§ Your task
Find every line with the word "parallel" and give their count, nothing else.

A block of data

::::

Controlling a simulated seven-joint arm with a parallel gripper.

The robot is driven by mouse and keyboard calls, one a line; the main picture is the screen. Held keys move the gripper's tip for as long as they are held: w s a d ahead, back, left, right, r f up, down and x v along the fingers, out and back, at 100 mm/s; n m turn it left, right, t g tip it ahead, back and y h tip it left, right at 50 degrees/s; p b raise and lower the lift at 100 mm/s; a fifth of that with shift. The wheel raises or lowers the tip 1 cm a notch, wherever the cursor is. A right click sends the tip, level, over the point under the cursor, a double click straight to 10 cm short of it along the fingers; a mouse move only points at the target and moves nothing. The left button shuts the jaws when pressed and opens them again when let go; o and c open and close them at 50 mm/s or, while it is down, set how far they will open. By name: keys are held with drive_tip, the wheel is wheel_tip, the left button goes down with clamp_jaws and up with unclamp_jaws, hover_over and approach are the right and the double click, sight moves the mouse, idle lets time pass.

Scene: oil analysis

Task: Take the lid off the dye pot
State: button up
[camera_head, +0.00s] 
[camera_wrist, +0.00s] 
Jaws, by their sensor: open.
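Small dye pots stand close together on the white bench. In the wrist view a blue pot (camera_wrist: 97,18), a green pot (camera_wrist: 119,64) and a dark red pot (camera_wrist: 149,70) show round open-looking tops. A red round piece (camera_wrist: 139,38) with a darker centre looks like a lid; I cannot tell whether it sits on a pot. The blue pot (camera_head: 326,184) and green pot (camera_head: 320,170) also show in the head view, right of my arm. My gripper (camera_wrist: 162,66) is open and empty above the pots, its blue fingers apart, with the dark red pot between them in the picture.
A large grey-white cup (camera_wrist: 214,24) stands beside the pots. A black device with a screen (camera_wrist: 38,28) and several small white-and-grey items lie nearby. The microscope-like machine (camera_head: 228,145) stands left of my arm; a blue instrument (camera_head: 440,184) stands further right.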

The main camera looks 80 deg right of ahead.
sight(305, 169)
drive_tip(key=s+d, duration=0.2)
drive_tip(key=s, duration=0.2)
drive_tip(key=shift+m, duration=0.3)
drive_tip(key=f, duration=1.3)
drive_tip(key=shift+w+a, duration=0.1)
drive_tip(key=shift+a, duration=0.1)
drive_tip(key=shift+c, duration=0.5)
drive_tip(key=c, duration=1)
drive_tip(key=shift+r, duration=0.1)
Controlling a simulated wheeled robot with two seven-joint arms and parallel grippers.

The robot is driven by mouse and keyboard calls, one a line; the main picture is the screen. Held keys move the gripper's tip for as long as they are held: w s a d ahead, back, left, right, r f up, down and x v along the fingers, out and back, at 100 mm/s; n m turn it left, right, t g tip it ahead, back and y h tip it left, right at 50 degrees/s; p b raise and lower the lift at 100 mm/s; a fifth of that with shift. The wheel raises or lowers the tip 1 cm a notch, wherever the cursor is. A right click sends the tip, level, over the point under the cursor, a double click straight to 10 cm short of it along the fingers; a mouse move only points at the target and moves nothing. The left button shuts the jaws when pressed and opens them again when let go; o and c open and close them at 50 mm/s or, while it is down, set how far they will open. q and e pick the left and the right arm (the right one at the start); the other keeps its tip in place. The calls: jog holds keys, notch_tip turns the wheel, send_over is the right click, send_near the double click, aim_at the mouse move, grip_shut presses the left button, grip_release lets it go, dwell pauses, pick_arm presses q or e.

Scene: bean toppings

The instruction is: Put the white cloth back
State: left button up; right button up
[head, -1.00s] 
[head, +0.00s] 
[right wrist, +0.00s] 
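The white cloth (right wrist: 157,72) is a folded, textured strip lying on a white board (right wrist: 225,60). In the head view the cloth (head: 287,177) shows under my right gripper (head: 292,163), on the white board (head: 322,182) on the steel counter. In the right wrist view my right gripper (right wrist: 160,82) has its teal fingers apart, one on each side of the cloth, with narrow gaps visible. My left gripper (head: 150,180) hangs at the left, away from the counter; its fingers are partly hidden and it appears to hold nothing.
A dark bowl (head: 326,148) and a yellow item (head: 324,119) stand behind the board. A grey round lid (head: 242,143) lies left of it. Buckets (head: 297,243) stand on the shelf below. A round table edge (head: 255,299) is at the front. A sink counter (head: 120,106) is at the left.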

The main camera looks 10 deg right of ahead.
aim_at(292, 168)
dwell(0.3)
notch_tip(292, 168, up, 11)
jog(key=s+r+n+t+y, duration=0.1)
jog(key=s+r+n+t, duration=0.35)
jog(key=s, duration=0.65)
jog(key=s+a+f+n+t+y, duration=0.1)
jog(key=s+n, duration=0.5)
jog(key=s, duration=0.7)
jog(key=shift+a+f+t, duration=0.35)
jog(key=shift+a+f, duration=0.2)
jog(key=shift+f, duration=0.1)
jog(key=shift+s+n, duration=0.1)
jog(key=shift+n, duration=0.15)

::::

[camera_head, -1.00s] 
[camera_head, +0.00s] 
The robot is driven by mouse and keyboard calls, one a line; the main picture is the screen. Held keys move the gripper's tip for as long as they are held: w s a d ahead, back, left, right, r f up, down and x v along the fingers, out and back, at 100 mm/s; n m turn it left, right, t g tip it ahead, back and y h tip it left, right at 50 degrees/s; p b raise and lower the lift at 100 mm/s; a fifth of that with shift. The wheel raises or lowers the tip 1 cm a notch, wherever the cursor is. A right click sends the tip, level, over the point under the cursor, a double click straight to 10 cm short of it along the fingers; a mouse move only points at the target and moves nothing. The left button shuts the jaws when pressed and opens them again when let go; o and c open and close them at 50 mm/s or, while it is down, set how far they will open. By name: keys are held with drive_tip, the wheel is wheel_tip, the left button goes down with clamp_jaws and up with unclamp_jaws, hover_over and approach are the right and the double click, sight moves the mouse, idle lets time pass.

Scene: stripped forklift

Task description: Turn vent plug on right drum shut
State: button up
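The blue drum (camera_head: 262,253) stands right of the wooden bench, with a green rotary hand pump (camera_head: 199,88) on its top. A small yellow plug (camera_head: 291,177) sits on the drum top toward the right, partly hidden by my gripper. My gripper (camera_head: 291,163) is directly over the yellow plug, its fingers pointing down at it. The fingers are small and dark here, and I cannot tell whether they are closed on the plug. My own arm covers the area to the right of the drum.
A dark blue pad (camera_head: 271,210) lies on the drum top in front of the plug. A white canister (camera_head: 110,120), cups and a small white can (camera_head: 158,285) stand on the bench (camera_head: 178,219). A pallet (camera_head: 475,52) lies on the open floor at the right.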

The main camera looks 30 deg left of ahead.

::::

§ Result
2